> _Raw data_:
________________________________________
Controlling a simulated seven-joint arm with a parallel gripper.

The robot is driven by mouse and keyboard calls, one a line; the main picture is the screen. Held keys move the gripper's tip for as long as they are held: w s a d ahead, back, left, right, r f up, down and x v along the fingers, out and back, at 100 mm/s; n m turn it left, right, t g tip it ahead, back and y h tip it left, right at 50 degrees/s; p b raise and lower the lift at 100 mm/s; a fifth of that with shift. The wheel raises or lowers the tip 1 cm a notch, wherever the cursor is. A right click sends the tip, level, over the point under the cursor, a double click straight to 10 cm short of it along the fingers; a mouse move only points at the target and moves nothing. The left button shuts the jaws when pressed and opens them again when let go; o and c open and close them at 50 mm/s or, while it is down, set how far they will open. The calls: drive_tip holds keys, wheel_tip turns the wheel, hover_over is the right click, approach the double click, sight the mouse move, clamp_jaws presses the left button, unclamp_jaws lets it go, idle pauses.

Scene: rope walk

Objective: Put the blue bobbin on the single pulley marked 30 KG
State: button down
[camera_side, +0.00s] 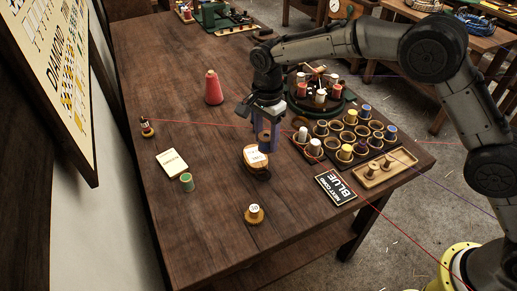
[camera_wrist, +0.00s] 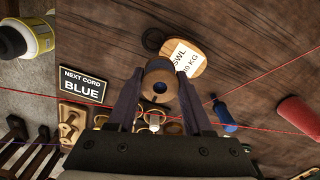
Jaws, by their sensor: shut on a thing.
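My gripper (camera_wrist: 158,88) is shut on a bobbin (camera_wrist: 159,78) with a tan end flange and a dark centre hole. Its winding is mostly hidden, so its colour is hard to tell. In the side view my gripper (camera_side: 267,148) points down over the table, close to the pulley. The single pulley (camera_side: 252,159) is a wooden block with a white label, lying flat. In the wrist view the pulley (camera_wrist: 196,66) lies just beyond the bobbin, its label reading SWL and a partly legible KG figure. The bobbin seems to be above or beside it; contact cannot be told.
A rack of bobbins (camera_side: 294,146) and a NEXT CORD BLUE card (camera_side: 335,188) lie to the right. A blue object (camera_wrist: 223,112) lies nearby.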

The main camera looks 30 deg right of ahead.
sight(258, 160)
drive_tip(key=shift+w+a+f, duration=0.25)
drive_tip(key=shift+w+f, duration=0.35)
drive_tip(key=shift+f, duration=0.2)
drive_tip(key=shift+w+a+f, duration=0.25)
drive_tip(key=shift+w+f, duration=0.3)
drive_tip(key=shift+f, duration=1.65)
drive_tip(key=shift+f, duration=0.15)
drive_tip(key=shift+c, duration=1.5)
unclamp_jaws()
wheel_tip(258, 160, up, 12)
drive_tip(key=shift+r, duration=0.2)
________________________________________
> _Task goal_: Restate the full listing verbatim and drop every picture.

> _Full response_:
Controlling a simulated seven-joint arm with a parallel gripper.

The robot is driven by mouse and keyboard calls, one a line; the main picture is the screen. Held keys move the gripper's tip for as long as they are held: w s a d ahead, back, left, right, r f up, down and x v along the fingers, out and back, at 100 mm/s; n m turn it left, right, t g tip it ahead, back and y h tip it left, right at 50 degrees/s; p b raise and lower the lift at 100 mm/s; a fifth of that with shift. The wheel raises or lowers the tip 1 cm a notch, wherever the cursor is. A right click sends the tip, level, over the point under the cursor, a double click straight to 10 cm short of it along the fingers; a mouse move only points at the target and moves nothing. The left button shuts the jaws when pressed and opens them again when let go; o and c open and close them at 50 mm/s or, while it is down, set how far they will open. The calls: drive_tip holds keys, wheel_tip turns the wheel, hover_over is the right click, approach the double click, sight the mouse move, clamp_jaws presses the left button, unclamp_jaws lets it go, idle pauses.

Scene: rope walk

Objective: Put the blue bobbin on the single pulley marked 30 KG
State: button down
[camera_side, +0.00s] 
[camera_wrist, +0.00s] 
Jaws, by their sensor: shut on a thing.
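My gripper (camera_wrist: 158,88) is shut on a bobbin (camera_wrist: 159,78) with a tan end flange and a dark centre hole. Its winding is mostly hidden, so its colour is hard to tell. In the side view my gripper (camera_side: 267,148) points down over the table, close to the pulley. The single pulley (camera_side: 252,159) is a wooden block with a white label, lying flat. In the wrist view the pulley (camera_wrist: 196,66) lies just beyond the bobbin, its label reading SWL and a partly legible KG figure. The bobbin seems to be above or beside it; contact cannot be told.
A rack of bobbins (camera_side: 294,146) and a NEXT CORD BLUE card (camera_side: 335,188) lie to the right. A blue object (camera_wrist: 223,112) lies nearby.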

The main camera looks 30 deg right of ahead.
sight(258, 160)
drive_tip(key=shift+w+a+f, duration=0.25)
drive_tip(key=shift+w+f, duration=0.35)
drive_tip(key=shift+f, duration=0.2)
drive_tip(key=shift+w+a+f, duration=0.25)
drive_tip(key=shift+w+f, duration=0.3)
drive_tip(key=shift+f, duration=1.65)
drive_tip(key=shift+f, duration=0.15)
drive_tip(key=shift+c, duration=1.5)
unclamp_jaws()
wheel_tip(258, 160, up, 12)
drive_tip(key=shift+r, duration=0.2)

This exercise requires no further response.